Control
If the taxpayer makes sacrifices to save for a child’s education, the taxpayer certainly wants to make sure those savings end up being used for education and not some other purpose. 529 plans allow the taxpayer to keep control of the account. If the taxpayer saves money for college in a UGMA or UTMA (the name depends on the state in which the taxpayer lives and are essentially custodial accounts set up for minors), the account becomes the child's property once he or she reaches the age of majority — usually 18 or 21 — at which time the taxpayer loses control. So while the taxpayer’s intent may have been to use the funds saved in the UGMA/UTMA for college expenses, the child may have other ideas how to spend the money. Unlike UGMA/UTMAs, Section 529 plans are not irrevocable gifts and the taxpayer retains control. Control stays in the hands of the adult responsible for the account. Generally, this is the same person who contributed the money, but it doesn't have to be the case. Someone else, for example, a grandparent, could make the donation but name the child’s parent as the account owner. Money does not come out of the account without permission from the account owner.
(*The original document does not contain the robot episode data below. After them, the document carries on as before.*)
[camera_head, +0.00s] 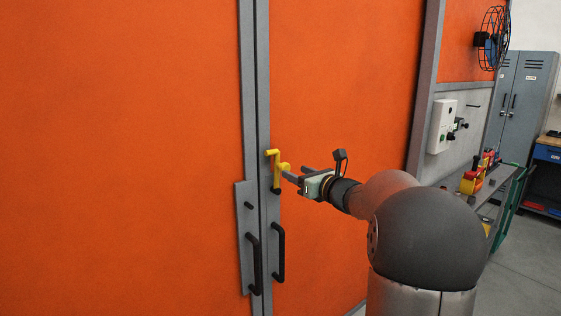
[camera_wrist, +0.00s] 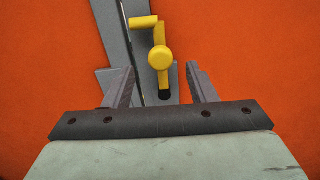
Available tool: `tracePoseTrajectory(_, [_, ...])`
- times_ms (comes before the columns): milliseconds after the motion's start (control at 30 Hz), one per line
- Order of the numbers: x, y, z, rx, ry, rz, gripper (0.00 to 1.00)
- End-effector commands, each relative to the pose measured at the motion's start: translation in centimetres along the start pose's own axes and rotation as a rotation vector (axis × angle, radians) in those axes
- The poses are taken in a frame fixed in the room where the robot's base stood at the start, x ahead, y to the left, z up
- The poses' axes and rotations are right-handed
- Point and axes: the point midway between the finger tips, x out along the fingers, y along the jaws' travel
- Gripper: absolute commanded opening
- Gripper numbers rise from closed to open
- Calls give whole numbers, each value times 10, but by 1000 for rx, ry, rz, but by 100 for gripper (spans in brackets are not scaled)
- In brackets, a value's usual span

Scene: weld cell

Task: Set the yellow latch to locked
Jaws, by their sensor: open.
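The yellow latch (camera_head: 277,163) is mounted on the grey centre frame between two orange doors, above the black door handles. It has a short bent arm at its upper left and a round knob facing me. In the wrist view the latch (camera_wrist: 161,60) stands upright ahead of my gripper, with its lower end between the lines of the two fingers. My gripper (camera_head: 293,174) is just to the right of the latch in the head view. In the wrist view my gripper (camera_wrist: 158,88) is open and the fingers hold nothing. Whether a finger touches the latch, I cannot tell.
Two black door handles (camera_head: 279,253) stick out below the latch. At right are a white control box (camera_head: 441,126), a cart (camera_head: 505,185) with red and yellow items, a grey locker (camera_head: 525,95) and a fan (camera_head: 492,40). The orange door faces are bare.

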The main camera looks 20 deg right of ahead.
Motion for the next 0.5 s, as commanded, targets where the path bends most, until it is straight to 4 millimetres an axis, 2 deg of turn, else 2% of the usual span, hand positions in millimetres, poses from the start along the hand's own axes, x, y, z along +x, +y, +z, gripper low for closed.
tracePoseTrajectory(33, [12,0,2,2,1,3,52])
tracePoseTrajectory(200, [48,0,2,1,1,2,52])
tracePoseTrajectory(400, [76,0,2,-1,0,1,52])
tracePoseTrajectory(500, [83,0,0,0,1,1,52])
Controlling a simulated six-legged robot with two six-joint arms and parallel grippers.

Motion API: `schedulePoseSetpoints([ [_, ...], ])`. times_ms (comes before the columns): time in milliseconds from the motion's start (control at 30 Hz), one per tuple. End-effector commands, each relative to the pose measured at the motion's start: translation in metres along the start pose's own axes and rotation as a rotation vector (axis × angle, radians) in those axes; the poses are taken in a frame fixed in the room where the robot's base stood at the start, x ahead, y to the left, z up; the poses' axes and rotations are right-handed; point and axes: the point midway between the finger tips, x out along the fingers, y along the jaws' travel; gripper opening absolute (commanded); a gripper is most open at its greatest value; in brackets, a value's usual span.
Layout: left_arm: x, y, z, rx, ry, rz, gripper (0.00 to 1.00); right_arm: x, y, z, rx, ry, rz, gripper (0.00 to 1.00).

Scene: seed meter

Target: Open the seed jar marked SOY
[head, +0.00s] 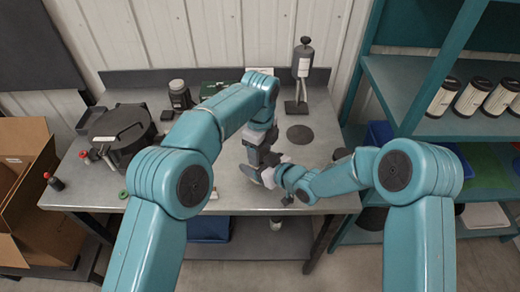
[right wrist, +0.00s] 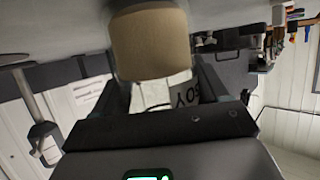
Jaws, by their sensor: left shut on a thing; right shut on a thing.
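The seed jar marked SOY shows in the right wrist view as a tan body (right wrist: 150,45) with a white label (right wrist: 165,92) bearing black letters, partly hidden. My right gripper (right wrist: 165,95) is shut on this jar; in the head view its arm reaches in from the right near the bench front. My left gripper (head: 262,156) meets it at the same spot from above. It is shut on something there, seemingly the lid end of the jar. The grippers hide the jar in the head view, so I cannot tell whether the lid has turned.
A stand with a grey cylinder (head: 302,65) is at the back right. A cardboard box (head: 25,190) stands left.

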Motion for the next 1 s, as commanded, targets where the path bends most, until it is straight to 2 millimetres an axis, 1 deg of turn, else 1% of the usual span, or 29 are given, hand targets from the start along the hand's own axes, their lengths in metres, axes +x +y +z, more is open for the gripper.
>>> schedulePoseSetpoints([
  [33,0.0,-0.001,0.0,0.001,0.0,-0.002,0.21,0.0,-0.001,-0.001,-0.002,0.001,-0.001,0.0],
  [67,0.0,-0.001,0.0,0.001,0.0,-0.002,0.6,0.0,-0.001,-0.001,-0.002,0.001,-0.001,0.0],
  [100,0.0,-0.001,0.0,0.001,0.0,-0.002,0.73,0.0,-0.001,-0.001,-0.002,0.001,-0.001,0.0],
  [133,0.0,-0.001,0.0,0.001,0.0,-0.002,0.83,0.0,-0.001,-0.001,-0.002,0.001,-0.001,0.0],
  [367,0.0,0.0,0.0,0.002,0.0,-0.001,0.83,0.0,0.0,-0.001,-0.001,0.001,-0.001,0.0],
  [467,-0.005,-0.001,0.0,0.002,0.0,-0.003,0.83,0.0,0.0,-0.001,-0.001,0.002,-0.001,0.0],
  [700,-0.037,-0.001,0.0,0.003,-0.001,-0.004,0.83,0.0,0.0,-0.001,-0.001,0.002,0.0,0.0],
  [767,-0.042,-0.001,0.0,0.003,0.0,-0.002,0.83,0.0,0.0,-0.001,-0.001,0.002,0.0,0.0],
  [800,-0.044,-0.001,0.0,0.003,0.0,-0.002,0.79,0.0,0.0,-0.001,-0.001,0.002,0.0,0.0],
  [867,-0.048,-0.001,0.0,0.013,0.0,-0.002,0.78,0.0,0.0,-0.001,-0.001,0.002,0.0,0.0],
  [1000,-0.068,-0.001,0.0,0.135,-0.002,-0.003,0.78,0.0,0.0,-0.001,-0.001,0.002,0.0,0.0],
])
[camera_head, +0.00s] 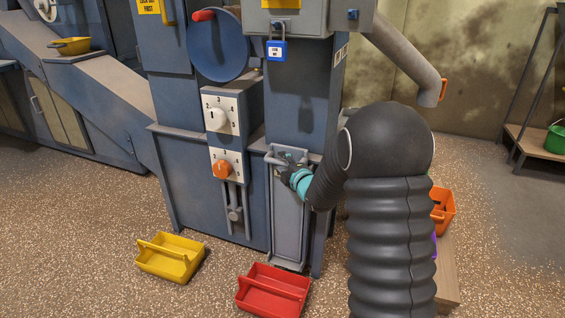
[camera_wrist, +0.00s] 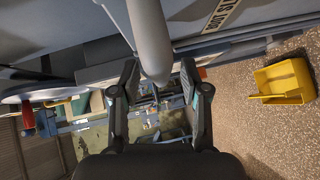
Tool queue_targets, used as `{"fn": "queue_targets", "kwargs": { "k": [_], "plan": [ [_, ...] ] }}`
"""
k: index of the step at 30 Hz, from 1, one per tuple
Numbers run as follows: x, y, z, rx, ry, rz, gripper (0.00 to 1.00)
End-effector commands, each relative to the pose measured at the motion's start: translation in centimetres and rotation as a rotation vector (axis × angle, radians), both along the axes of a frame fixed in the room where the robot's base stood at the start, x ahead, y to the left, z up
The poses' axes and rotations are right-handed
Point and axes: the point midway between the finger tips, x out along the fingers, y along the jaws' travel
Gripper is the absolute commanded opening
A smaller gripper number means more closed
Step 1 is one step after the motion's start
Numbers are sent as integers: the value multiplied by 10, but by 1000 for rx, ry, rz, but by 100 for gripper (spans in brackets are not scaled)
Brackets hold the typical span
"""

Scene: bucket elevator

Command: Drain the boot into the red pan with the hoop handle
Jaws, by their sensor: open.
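The red pan (camera_head: 273,291) with a hoop handle lies on the floor in front of the boot (camera_head: 190,185), the blue-grey lower casing of the machine. A narrow grey upright panel (camera_head: 288,222) is on the boot's front, above and behind the red pan, with a grey bar handle (camera_head: 292,149) at its top. My gripper (camera_head: 286,166) is at this handle, partly hidden by my arm. In the wrist view my gripper (camera_wrist: 158,88) is open, with a grey rounded bar (camera_wrist: 152,38) reaching between its fingers. I cannot tell whether they touch it.
A yellow pan (camera_head: 170,262) lies on the floor to the left; it also shows in the wrist view (camera_wrist: 284,82). An orange bin (camera_head: 442,208) is at right, beyond my arm.

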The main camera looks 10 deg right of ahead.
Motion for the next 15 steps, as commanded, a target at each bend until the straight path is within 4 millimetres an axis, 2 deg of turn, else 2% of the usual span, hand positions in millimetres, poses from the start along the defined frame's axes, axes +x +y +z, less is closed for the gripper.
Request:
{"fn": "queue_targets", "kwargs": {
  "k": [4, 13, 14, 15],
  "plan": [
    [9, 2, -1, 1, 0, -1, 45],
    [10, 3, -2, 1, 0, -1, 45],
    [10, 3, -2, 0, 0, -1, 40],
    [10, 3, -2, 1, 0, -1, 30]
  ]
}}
If the designated beneficiary of the plan decides not to go to school, then the account owner can simply change the beneficiary to someone else in the family.
Account Owner (AO)
The AO is the person who, under the terms of the QTP or any contract setting forth the terms under which contributions may be made to an account for the benefit of a designated beneficiary (DB), is entitled to select or change the DB of an account, to designate any person other than the DB to whom funds may be paid from the account, or to receive distributions from the account if no other person who is entitled to receive distributions is designated (Prop Reg § 1.529-1(c), under which taxpayers may rely).